Aim of the task: Work through the data line by line, gathering every line that has the word "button".

Data:

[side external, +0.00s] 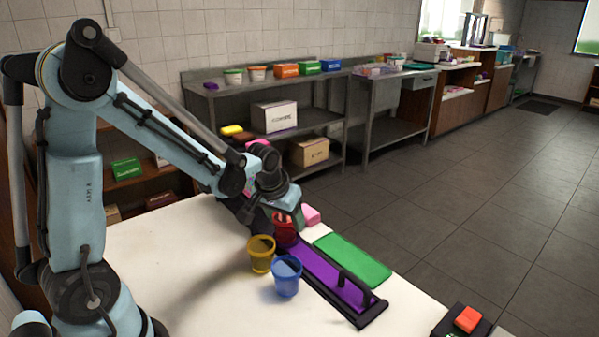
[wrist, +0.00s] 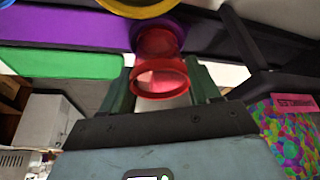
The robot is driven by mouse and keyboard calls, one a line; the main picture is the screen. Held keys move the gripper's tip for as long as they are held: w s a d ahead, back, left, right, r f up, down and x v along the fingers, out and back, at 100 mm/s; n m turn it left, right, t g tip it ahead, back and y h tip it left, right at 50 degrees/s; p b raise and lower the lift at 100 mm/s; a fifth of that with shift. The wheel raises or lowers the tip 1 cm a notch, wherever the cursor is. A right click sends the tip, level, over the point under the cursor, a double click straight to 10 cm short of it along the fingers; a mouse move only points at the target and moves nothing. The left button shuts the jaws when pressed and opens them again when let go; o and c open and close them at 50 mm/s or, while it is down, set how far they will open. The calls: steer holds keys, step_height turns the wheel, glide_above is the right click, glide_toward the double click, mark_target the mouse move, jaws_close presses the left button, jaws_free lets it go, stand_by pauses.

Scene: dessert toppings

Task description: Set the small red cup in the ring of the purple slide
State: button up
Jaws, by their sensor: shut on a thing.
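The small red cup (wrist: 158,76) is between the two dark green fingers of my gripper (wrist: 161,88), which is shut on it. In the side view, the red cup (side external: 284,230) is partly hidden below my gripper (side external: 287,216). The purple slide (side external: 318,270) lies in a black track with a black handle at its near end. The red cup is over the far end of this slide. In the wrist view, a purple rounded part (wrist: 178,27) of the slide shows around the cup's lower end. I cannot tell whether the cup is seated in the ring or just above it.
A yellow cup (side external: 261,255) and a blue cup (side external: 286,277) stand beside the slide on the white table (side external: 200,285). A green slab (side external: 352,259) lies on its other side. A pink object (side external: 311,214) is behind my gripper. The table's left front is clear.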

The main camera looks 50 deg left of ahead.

Task response:
The robot is driven by mouse and keyboard calls, one a line; the main picture is the screen. Held keys move the gripper's tip for as long as they are held: w s a d ahead, back, left, right, r f up, down and x v along the fingers, out and back, at 100 mm/s; n m turn it left, right, t g tip it ahead, back and y h tip it left, right at 50 degrees/s; p b raise and lower the lift at 100 mm/s; a fifth of that with shift. The wheel raises or lowers the tip 1 cm a notch, wherever the cursor is. A right click sends the tip, level, over the point under the cursor, a double click straight to 10 cm short of it along the fingers; a mouse move only points at the target and moves nothing. The left button shuts the jaws when pressed and opens them again when let go; o and c open and close them at 50 mm/s or, while it is down, set how far they will open. The calls: steer holds keys, step_height turns the wheel, glide_above is the right click, glide_toward the double click, mark_target the mouse move, jaws_close presses the left button, jaws_free lets it go, stand_by pauses.
State: button up

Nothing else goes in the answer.